2.3) Yes, it depends on situation. For most cases it's the best is to hope SQLAlchemy will use the right strategy :). For already loaded relation you can check if related objects' relations are loaded via state.unloaded and so recursively to any depth. But when relation is not loaded yet you can't get know whether related objects and their relations are already loaded: even when relation is not yet loaded the related object[s] might be already in the session (just imagine you request first item, load its group and then request other item that has the same group). For your particular example I see no problem to just check state.unloaded recursively.
1)
From the Session documentation:
[The Session] is somewhat used as a cache, in that
it implements the identity map
pattern, and stores objects keyed to
their primary key. However, it doesn’t
do any kind of query caching. ... It’s only
when you say query.get({some primary
key}) that the Session doesn’t have to
issue a query.
2.1) You are correct, relationships are not modified when you refresh an object.

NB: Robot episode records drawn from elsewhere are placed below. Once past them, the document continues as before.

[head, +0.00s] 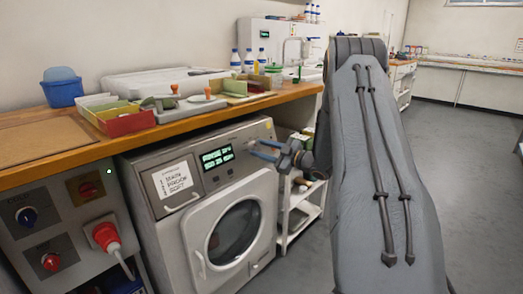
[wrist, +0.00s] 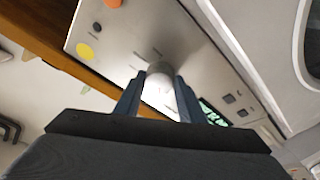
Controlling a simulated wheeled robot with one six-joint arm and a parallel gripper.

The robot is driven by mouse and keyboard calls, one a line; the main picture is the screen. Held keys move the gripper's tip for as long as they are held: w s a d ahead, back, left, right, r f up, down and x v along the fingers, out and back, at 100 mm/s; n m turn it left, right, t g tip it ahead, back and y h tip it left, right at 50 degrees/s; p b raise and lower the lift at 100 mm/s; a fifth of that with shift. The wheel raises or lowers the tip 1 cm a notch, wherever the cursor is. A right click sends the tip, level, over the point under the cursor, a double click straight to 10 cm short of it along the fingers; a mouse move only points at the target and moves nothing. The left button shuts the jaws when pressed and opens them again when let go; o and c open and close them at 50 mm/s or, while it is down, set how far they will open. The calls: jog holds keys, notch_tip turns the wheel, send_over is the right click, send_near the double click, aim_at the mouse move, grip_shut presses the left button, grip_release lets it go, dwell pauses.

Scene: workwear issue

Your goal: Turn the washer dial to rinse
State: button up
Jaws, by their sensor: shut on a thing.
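The washer (head: 160,228) stands under the wooden counter, its round door shut. Its front panel has a lit green display (head: 217,157), too small to read surely, and a white label (head: 174,180) with a numbered list: main, rinse, soft. My gripper (head: 258,149) is at the right end of the panel. In the wrist view, the two blue fingers of my gripper (wrist: 159,84) are shut on the pale round dial (wrist: 158,90), one on each side. The dial's pointer and its setting cannot be made out. The fingers mostly hide the dial in the head view.
The counter (head: 190,113) above holds trays, bottles and a blue tub (head: 62,88). A control box with a red plug (head: 106,236) is left of the washer. A white shelf rack (head: 297,210) is on its right. Floor to the right is clear.

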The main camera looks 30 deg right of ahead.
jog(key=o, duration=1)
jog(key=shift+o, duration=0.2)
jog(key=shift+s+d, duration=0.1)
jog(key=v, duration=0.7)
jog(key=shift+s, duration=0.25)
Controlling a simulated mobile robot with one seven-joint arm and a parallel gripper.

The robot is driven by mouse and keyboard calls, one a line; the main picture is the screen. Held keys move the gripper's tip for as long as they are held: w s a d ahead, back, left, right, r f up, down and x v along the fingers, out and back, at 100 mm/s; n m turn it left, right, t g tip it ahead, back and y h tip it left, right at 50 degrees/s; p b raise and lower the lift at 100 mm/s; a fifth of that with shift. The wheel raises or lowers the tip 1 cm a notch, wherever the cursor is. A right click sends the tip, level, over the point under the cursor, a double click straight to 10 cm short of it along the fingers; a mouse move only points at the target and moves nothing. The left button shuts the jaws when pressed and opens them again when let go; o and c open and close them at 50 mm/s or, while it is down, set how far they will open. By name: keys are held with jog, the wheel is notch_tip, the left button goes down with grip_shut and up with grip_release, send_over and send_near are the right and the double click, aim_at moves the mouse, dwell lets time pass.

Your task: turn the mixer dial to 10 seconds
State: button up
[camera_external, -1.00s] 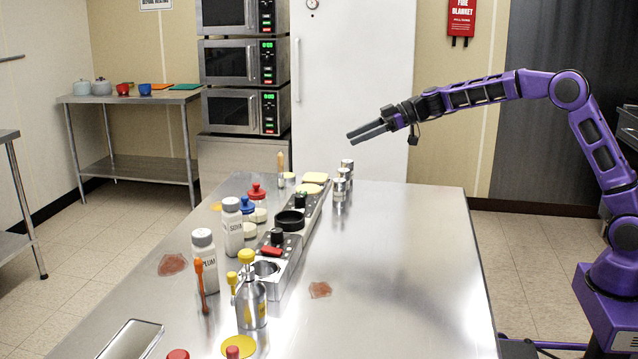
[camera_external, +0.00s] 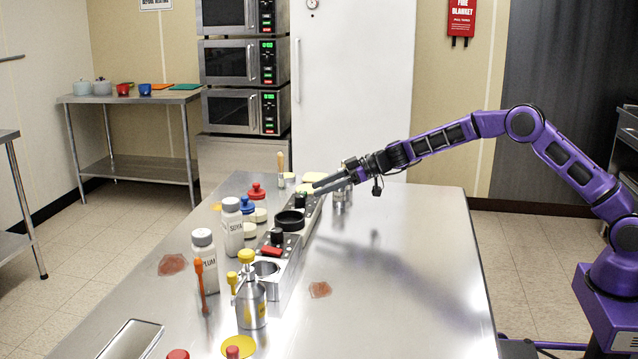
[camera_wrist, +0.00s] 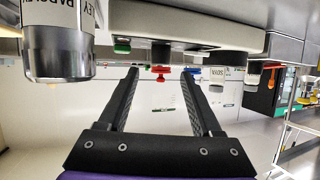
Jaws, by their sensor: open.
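The long grey control unit with black dials (camera_external: 309,212) stands along the middle of the steel table. I cannot tell which part of it is the mixer, and no dial markings are readable. A black dial (camera_external: 300,201) sits towards its far end; a black dial also shows in the wrist view (camera_wrist: 161,53), beside a green button (camera_wrist: 122,46). Another black dial (camera_external: 277,236) sits nearer, by a red button (camera_external: 271,250). My gripper (camera_external: 316,187) is open and empty at the unit's far end. In the wrist view its fingertips (camera_wrist: 158,73) point towards the first dial, apparently without touching.
Metal canisters (camera_external: 339,196) stand close by my gripper; a labelled one (camera_wrist: 58,40) is large in the wrist view. White bottles (camera_external: 204,262), red and blue capped jars and a yellow-topped pump dispenser (camera_external: 250,302) crowd the unit's left and near side. The table's right half is mostly clear.

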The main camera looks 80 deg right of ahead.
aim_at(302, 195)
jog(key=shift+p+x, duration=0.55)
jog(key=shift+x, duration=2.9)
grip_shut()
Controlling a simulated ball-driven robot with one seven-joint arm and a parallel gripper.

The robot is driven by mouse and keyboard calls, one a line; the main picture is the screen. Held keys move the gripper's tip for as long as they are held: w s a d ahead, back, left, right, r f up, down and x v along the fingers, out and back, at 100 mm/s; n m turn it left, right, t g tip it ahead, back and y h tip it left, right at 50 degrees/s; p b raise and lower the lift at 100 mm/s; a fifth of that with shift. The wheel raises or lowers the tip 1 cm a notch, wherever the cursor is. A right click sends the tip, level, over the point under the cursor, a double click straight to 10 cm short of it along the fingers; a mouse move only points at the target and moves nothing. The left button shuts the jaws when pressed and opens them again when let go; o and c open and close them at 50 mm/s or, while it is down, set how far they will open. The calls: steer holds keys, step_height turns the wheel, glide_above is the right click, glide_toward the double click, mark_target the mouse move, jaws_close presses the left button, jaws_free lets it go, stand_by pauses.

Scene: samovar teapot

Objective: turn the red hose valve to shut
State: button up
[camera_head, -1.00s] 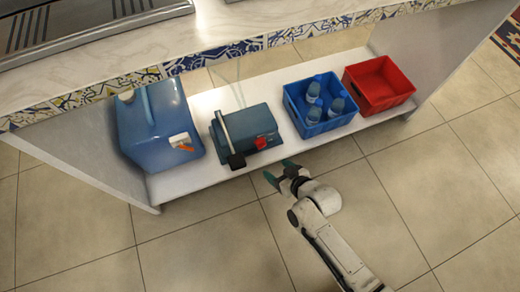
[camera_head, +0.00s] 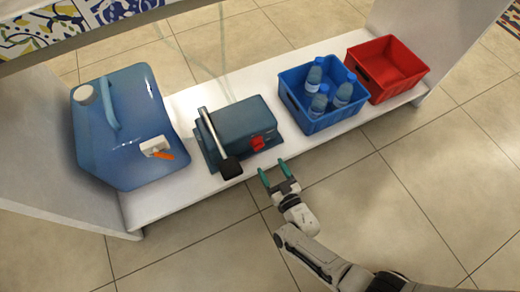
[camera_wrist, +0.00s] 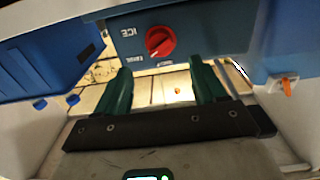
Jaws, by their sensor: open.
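The red valve (camera_head: 258,143) is a small knob on the front face of a teal box (camera_head: 245,118) with a long lever, on the low white shelf. In the wrist view the red valve (camera_wrist: 160,42) shows as a round knob on a blue panel with upside-down lettering, just beyond the fingertips. My gripper (camera_head: 274,169), with green fingers, is open and empty. It is in front of the shelf edge, a little below and right of the valve in the head view, apart from it. In the wrist view the valve lies between the lines of the two fingers (camera_wrist: 160,72).
A blue jug (camera_head: 135,115) with an orange-levered tap (camera_head: 158,150) stands left of the box. A blue crate (camera_head: 330,118) of bottles (camera_head: 318,103) and a red crate (camera_head: 405,75) stand to the right. The tiled floor (camera_head: 200,250) in front is clear.

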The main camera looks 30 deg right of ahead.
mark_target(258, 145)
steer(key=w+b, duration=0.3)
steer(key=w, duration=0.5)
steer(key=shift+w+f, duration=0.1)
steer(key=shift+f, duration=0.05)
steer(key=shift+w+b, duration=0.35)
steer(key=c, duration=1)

2.2) Yes, the group will be in the identity map.
2.3) I believe your best bet will be to attempt to reload the entire group.items in a single query. From my experience it is usually much quicker to issue one large request than several smaller ones. The only time it would make sense to only reload a specific group.item is there was exactly one of them that needed to be loaded. Though in that case you are doing one large query instead of one small one so you don't actually reduce the number of queries.
I have not tried it, but I believe you should be able to use the sqlalchemy.orm.util.identity_key method to determine whether an object is in sqlalchemy's identiy map. I would be interested to find out what calling identiy_key(Group, 83) returns.
Initial Question)
If I understand correctly you have an object that you fetched from the database where some of its relationships were eagerloaded and you would like to fetch the rest of the relationships with a single query? I believe you may be able to use the Session.refresh() method passing in the the names of the relationships that you want to load.